▸ AIM OF THE TASK: Of all the lines in the material, how many include the word "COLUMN"? Give only the number.

▸ DATA LINES:
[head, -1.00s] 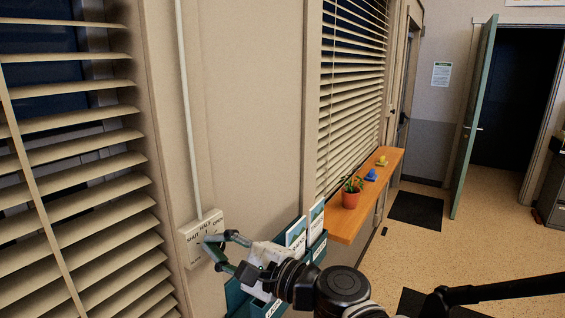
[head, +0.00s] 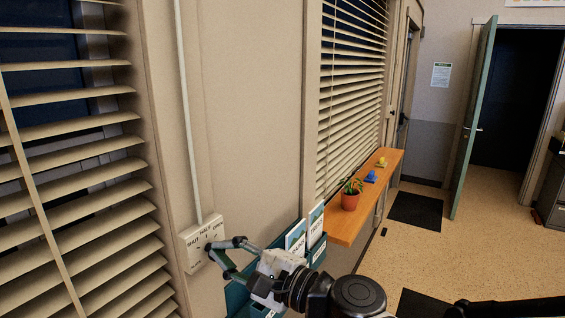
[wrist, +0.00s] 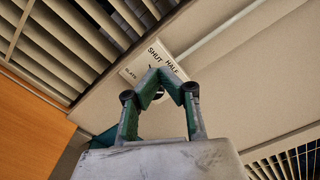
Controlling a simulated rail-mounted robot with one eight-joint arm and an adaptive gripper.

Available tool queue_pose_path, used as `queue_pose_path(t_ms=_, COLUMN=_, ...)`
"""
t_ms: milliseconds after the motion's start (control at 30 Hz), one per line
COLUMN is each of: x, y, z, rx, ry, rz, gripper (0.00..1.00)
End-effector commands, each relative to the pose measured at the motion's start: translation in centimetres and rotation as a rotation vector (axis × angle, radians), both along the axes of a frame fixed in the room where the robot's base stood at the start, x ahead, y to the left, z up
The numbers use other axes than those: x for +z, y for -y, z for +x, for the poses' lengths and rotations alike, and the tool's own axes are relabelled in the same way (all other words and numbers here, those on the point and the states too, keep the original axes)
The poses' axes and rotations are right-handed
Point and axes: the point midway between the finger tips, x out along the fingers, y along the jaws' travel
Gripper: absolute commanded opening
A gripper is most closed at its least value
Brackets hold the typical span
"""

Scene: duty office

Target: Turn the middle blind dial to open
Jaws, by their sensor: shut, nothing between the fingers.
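The white dial panel (head: 203,236), marked SHUT, HALF and OPEN, is on the wall at lower centre-left in the head view, below a pale vertical conduit. My gripper (head: 212,248) is at the panel's face, its fingertips in front of the dial area. The fingers hide most of the dial, so its setting cannot be read. In the wrist view, the panel (wrist: 142,70) shows SHUT and HALF behind my gripper (wrist: 163,73). The fingertips are together, with nothing visible held. Whether they touch the dial cannot be told.
A slatted blind (head: 80,215) stands left of the panel, another blind (head: 350,90) to its right. A teal leaflet rack (head: 318,254) is close beside my gripper. Further right, an orange shelf (head: 343,231) holds a potted plant (head: 351,196) and small items.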

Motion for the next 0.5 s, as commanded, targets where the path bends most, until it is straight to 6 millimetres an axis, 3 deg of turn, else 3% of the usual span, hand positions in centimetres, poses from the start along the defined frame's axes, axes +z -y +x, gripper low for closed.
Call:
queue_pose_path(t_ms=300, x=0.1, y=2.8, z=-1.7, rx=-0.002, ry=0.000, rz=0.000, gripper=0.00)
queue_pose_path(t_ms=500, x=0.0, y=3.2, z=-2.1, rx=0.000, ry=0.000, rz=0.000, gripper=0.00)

▸ EXERCISE OUTPUT: 2